In Your 20s
When it comes to retirement savings, starting early is the way to go. Even if you’re saving 1-2% of your income, that money has 40-plus years to reap the benefits of interest and market gains. If your employer offers a 401(k) matching program, we recommend setting aside enough to max out the match. For example, if your employer will match your 401(k) contributions up to 5%, you should be saving at least 5% too. Save less, and you’re skipping out on free money.
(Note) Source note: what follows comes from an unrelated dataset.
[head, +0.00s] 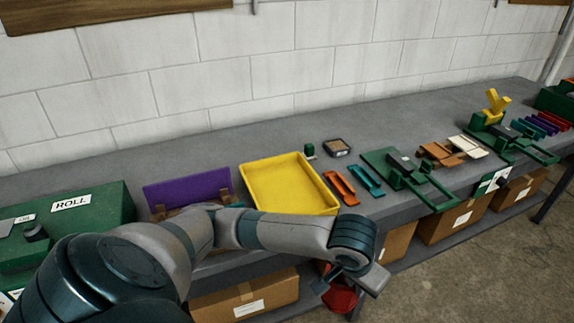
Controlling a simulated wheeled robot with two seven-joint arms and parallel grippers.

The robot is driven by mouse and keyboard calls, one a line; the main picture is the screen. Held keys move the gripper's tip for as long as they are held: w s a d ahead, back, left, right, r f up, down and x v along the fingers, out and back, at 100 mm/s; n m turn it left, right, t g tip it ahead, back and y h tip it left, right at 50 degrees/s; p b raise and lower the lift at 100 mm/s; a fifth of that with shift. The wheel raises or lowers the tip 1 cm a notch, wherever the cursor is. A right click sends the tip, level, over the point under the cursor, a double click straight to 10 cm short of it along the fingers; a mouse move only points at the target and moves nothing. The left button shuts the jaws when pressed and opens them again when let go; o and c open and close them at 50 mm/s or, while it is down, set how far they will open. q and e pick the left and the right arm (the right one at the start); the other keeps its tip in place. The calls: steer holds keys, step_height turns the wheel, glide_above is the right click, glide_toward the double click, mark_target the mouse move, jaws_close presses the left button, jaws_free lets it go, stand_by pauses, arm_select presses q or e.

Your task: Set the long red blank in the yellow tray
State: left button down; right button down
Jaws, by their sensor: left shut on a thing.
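The yellow tray (290,184) sits on the grey bench, and its visible floor is empty. My left gripper (338,282) is in front of the bench, below the tray's front right corner, shut. A dark red thing (340,299) shows just beneath its fingers, largely hidden; I cannot tell whether it is the long red blank. Orange-red strips (342,187) lie on the bench just right of the tray, with teal strips (367,180) beside them. My right gripper is not in view.
A purple panel (187,189) stands left of the tray, and a green ROLL box (105,222) farther left. Green tools (402,172) stand to the right. Cardboard boxes (245,295) sit on the shelf below. My left arm crosses in front of the bench.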

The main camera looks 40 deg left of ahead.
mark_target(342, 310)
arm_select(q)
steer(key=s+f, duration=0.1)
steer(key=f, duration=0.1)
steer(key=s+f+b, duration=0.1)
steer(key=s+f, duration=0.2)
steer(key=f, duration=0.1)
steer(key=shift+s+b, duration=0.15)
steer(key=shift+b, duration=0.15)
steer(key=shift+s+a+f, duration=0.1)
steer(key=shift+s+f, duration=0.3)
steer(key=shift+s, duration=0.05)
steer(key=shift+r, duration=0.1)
Many experts recommend putting 15% of your monthly income toward retirement. If this seems out of reach for you right now, save as much as you can afford and try increasing your contribution by 1 to 2 percentage points each time you get a raise or once a year. You might consider making the change near your birthday as a present to your future self.
In Your 30s
There are likely to be many financial goals competing for your attention as marriage, home-buying and kids come into the picture. It’s important not to lose sight of your retirement savings plan. As your finances become more complicated, it could be a good idea to seek the help of a Certified Financial Planner (CFP). He or she can help you prioritize all of those goals and avoid common money mistakes that could take your savings plan off track, like buying more house than you can afford and, ironically, putting too much money into your 401(k).
Something else to consider — consolidate your 401(k) funds from your previous employers into a Roth IRA. Although we don’t recommend taking money from your future self just because, Roth IRAs allow you make withdrawals in case of emergency without paying a tax penalty.
In Your 40s
Many of the same rules apply in your forties that applied in twenties and thirties, like saving at least enough to earn your employer match and not sacrificing saving to fund an extravagant lifestyle. As you draw closer to retirement, it pays to be conservative with your investments and put other safeguards, such as adequate insurance coverage, in place so that your retirement plans aren’t derailed in case of the unexpected.
Many forty-somethings also struggle with the decision to save for their retirement or save for their children’s college education. If you can afford to stay on track with both, that’s great, but if you can’t, remember that you can borrow money to pay for college, but you can’t really borrow money to pay for your retirement.